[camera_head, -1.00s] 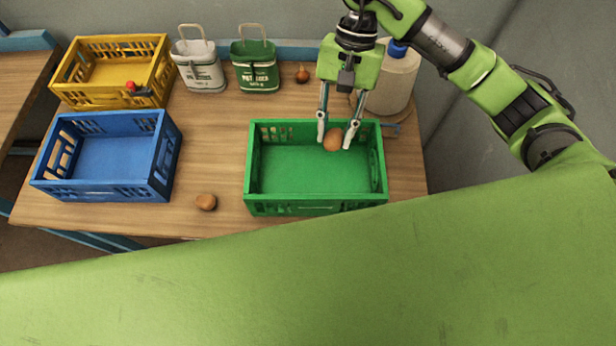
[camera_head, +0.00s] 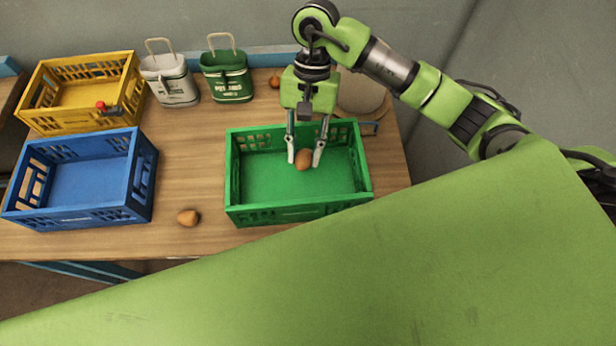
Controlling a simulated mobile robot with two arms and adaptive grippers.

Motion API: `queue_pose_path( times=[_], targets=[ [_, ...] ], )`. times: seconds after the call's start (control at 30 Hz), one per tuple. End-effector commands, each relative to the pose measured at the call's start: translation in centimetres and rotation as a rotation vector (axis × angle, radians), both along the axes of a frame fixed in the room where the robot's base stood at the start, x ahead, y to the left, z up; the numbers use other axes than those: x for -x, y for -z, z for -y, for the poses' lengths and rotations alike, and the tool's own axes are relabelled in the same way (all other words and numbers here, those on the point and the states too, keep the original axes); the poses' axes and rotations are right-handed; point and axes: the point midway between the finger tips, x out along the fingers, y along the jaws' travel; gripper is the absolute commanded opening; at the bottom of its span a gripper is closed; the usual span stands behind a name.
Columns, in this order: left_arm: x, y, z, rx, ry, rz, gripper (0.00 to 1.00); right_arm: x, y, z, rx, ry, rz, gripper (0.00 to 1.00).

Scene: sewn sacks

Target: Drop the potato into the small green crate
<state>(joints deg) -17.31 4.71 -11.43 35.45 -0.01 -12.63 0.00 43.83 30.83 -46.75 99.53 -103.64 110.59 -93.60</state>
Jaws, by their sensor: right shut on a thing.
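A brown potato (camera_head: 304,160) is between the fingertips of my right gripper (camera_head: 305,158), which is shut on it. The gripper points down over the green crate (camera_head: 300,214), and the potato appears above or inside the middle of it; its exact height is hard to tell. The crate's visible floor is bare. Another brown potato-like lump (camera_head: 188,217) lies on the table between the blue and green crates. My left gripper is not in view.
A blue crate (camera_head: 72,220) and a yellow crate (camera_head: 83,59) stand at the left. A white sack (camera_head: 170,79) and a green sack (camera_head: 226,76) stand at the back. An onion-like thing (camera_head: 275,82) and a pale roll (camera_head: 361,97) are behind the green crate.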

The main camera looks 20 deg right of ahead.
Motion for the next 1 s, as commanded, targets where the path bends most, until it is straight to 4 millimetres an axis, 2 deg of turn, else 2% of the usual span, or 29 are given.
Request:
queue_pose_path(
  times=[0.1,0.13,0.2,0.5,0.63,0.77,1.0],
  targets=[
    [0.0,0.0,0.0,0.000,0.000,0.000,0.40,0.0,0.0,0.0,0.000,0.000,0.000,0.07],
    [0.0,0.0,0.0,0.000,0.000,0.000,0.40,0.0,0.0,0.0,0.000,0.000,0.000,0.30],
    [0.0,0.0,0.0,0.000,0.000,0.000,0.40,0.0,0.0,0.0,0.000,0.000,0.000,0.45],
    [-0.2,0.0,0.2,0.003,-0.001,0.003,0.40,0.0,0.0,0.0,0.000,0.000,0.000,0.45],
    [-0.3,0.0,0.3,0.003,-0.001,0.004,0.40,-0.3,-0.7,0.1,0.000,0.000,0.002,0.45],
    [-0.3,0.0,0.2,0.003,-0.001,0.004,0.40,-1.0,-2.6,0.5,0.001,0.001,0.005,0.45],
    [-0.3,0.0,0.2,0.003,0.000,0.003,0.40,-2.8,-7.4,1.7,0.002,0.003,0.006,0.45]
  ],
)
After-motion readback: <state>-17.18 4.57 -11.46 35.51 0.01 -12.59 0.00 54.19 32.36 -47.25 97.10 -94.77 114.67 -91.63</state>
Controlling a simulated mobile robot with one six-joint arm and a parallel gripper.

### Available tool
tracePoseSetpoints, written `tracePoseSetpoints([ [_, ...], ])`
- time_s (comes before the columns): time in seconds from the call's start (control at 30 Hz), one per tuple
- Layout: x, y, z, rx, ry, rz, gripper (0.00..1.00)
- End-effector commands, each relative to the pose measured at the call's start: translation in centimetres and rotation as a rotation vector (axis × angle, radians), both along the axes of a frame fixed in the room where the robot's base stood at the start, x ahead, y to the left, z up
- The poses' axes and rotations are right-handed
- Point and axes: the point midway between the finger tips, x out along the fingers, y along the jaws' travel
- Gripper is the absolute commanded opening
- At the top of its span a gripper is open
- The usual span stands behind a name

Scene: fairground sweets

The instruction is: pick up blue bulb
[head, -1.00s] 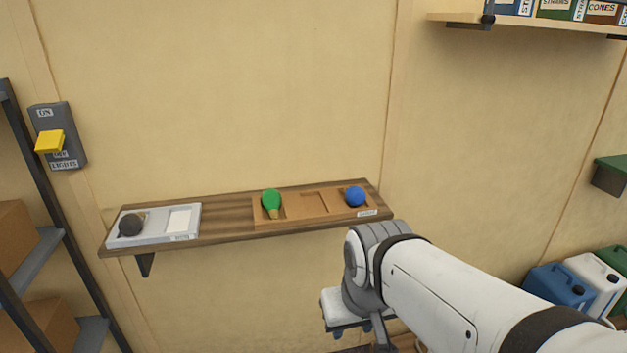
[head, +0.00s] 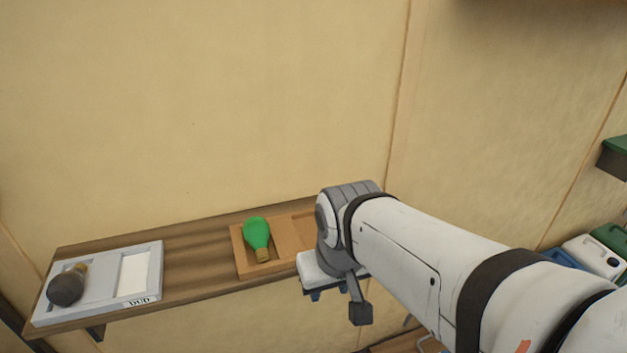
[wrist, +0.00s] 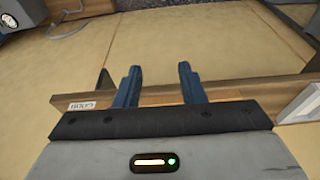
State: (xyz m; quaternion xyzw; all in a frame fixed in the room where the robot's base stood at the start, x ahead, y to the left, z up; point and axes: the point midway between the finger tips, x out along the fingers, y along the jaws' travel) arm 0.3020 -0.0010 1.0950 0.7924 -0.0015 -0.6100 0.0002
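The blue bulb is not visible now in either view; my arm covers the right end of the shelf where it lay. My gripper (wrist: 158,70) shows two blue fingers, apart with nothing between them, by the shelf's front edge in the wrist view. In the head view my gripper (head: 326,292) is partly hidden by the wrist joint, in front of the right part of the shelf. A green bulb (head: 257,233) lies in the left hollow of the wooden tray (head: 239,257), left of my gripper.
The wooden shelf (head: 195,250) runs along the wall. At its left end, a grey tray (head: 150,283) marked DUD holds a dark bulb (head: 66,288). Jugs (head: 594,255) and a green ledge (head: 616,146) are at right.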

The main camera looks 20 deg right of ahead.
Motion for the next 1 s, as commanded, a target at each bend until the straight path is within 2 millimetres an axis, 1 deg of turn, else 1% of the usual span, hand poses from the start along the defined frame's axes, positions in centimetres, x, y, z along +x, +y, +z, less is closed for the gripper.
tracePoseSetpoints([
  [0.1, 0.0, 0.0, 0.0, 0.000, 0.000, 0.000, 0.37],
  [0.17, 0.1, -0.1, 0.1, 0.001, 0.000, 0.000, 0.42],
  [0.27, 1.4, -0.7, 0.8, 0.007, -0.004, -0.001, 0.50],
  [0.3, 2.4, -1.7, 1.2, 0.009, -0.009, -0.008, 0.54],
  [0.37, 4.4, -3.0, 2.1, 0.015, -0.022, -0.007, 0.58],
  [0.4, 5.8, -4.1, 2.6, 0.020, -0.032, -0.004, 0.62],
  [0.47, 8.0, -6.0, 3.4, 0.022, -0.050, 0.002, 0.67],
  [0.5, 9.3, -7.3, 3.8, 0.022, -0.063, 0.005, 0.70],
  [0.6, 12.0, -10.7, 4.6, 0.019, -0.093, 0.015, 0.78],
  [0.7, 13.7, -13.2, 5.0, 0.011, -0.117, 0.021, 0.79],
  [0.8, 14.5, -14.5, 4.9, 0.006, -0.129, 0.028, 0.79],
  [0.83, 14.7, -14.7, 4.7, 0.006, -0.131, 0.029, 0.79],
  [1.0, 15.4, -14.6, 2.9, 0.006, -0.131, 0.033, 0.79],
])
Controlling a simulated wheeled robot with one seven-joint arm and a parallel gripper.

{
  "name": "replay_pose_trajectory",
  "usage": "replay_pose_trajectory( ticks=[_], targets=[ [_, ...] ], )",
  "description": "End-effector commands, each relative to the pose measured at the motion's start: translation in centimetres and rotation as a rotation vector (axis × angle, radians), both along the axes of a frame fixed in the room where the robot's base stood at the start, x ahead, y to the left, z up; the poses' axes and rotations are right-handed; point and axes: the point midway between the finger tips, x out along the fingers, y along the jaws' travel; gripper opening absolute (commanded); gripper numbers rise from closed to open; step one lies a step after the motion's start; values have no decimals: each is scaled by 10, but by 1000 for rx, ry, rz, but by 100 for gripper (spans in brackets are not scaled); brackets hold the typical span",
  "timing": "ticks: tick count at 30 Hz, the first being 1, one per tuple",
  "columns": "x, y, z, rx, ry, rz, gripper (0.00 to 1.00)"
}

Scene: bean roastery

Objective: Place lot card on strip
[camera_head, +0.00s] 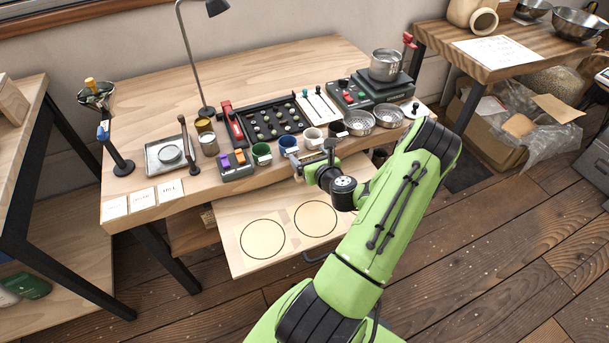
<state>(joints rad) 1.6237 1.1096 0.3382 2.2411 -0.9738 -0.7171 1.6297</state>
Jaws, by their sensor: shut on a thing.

━━━━━━━━━━━━━━━━

» GIVEN TASK: Go through the listing above and quote it exactly, apart from its images.

» EXPECTED ANSWER:
[camera_head, -1.00s] 
[camera_head, +0.00s] 
Controlling a simulated mobile robot with two arms and adaptive grippers.

Motion API: `queue_pose_path( times=[_], targets=[ [_, ...] ], )`. times: seconds after the call's start (control at 30 Hz), one per tuple. End-effector commands, each relative to the pose measured at the call's start: translation in centimetres and rotation as a rotation vector (axis × angle, radians), both along the axes of a frame fixed in the room where the robot's base stood at the start, x ahead, y to the left, z up; the numbers use other axes than those: x for -x, y for -z, z for -y, for the poses' lengths and rotations alike, and the tool's own axes are relabelled in the same way (all other words and numbers here, those on the point and the states too, keep the original axes); the poses' axes and rotations are right-handed; point and axes: the point midway between the finger tips, x out along the fingers, y along the jaws' travel; gripper is the absolute commanded opening; at the bottom of its span a gripper is closed; the usual span stands behind a name.
Columns, in this order: left_arm: x, y, z, rx, ry, rz, gripper (0.00 to 1.00); right_arm: x, y, z, rx, ry, rz, gripper (0.00 to 1.00).

Scene: sewn sacks

Target: Drop the potato into the small green crate
<state>(joints deg) -17.31 4.71 -11.43 35.45 -0.01 -12.63 0.00 43.83 30.83 -46.75 99.53 -103.64 110.59 -93.60</state>
Jaws, by their sensor: right shut on a thing.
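A brown potato (camera_head: 304,160) is between the fingertips of my right gripper (camera_head: 305,158), which is shut on it. The gripper points down over the green crate (camera_head: 300,214), and the potato appears above or inside the middle of it; its exact height is hard to tell. The crate's visible floor is bare. Another brown potato-like lump (camera_head: 188,217) lies on the table between the blue and green crates. My left gripper is not in view.
A blue crate (camera_head: 72,220) and a yellow crate (camera_head: 83,59) stand at the left. A white sack (camera_head: 170,79) and a green sack (camera_head: 226,76) stand at the back. An onion-like thing (camera_head: 275,82) and a pale roll (camera_head: 361,97) are behind the green crate.

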The main camera looks 20 deg right of ahead.
Motion for the next 1 s, as commanded, targets where the path bends most, until it is straight to 4 millimetres an axis, 2 deg of turn, else 2% of the usual span, or 29 are given.
Request:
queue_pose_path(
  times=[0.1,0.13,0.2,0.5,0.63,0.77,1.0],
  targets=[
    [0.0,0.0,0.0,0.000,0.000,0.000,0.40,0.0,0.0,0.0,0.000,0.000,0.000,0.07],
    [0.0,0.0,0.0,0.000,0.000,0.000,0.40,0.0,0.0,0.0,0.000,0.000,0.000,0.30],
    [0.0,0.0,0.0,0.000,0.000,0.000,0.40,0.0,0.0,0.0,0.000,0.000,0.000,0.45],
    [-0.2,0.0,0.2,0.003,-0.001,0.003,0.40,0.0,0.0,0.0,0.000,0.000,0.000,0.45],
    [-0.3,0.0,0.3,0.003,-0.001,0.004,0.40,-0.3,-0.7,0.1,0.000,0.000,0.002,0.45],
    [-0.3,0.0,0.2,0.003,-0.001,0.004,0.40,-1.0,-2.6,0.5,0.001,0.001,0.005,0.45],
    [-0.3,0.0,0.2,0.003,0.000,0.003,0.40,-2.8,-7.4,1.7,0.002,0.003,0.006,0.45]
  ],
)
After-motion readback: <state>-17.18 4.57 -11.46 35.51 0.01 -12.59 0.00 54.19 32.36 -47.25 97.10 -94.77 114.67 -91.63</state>
Controlling a simulated mobile robot with one six-joint arm and a parallel gripper.

### Available tool
tracePoseSetpoints, written `tracePoseSetpoints([ [_, ...], ])`
- time_s (comes before the columns): time in seconds from the call's start (control at 30 Hz), one per tuple
- Layout: x, y, z, rx, ry, rz, gripper (0.00..1.00)
- End-effector commands, each relative to the pose measured at the call's start: translation in centimetres and rotation as a rotation vector (axis × angle, radians), both along the axes of a frame fixed in the room where the robot's base stood at the start, x ahead, y to the left, z up
- The poses' axes and rotations are right-handed
- Point and axes: the point midway between the finger tips, x out along the fingers, y along the jaws' travel
- Gripper is the absolute commanded opening
- At the top of its span a gripper is open
- The usual span stands behind a name

Scene: fairground sweets

The instruction is: pick up blue bulb
[head, -1.00s] 
[head, +0.00s] 
[wrist, +0.00s] 
State: (xyz m; quaternion xyzw; all in a frame fixed in the room where the robot's base stood at the start, x ahead, y to the left, z up; point and axes: the point midway between the finger tips, x out along the fingers, y along the jaws' travel) arm 0.3020 -0.0010 1.0950 0.7924 -0.0015 -0.6100 0.0002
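The blue bulb is not visible now in either view; my arm covers the right end of the shelf where it lay. My gripper (wrist: 158,70) shows two blue fingers, apart with nothing between them, by the shelf's front edge in the wrist view. In the head view my gripper (head: 326,292) is partly hidden by the wrist joint, in front of the right part of the shelf. A green bulb (head: 257,233) lies in the left hollow of the wooden tray (head: 239,257), left of my gripper.
The wooden shelf (head: 195,250) runs along the wall. At its left end, a grey tray (head: 150,283) marked DUD holds a dark bulb (head: 66,288). Jugs (head: 594,255) and a green ledge (head: 616,146) are at right.

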The main camera looks 20 deg right of ahead.
Motion for the next 1 s, as commanded, a target at each bend until the straight path is within 2 millimetres an axis, 1 deg of turn, else 1% of the usual span, hand poses from the start along the defined frame's axes, positions in centimetres, x, y, z along +x, +y, +z, less is closed for the gripper.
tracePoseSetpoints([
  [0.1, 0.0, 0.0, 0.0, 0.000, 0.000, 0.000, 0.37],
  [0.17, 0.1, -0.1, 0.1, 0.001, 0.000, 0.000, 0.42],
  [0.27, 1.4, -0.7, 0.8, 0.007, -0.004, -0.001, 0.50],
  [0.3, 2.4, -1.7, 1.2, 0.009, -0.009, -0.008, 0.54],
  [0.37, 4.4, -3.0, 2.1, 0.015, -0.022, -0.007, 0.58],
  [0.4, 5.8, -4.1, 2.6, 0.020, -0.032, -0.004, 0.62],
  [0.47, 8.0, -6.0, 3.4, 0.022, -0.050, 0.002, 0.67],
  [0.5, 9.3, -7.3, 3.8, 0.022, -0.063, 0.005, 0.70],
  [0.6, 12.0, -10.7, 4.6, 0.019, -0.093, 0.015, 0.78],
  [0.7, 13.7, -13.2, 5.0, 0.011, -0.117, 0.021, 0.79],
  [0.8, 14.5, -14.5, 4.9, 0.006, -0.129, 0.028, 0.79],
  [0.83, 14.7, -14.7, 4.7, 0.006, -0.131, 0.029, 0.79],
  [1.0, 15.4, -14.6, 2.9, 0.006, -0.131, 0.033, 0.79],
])
Controlling a simulated wheeled robot with one seven-joint arm and a parallel gripper.

{
  "name": "replay_pose_trajectory",
  "usage": "replay_pose_trajectory( ticks=[_], targets=[ [_, ...] ], )",
  "description": "End-effector commands, each relative to the pose measured at the motion's start: translation in centimetres and rotation as a rotation vector (axis × angle, radians), both along the axes of a frame fixed in the room where the robot's base stood at the start, x ahead, y to the left, z up; the poses' axes and rotations are right-handed; point and axes: the point midway between the finger tips, x out along the fingers, y along the jaws' travel; gripper opening absolute (commanded); gripper numbers rise from closed to open; step one lies a step after the motion's start; values have no decimals: each is scaled by 10, but by 1000 for rx, ry, rz, but by 100 for gripper (spans in brackets are not scaled); brackets hold the typical span",
  "timing": "ticks: tick count at 30 Hz, the first being 1, one per tuple",
  "columns": "x, y, z, rx, ry, rz, gripper (0.00 to 1.00)"
}

Scene: bean roastery

Objective: Place lot card on strip
[camera_head, +0.00s] 
<state>(joints rad) 1.6237 1.1096 0.3382 2.2411 -0.9738 -0.7171 1.6297</state>
Jaws, by their sensor: shut on a thing.

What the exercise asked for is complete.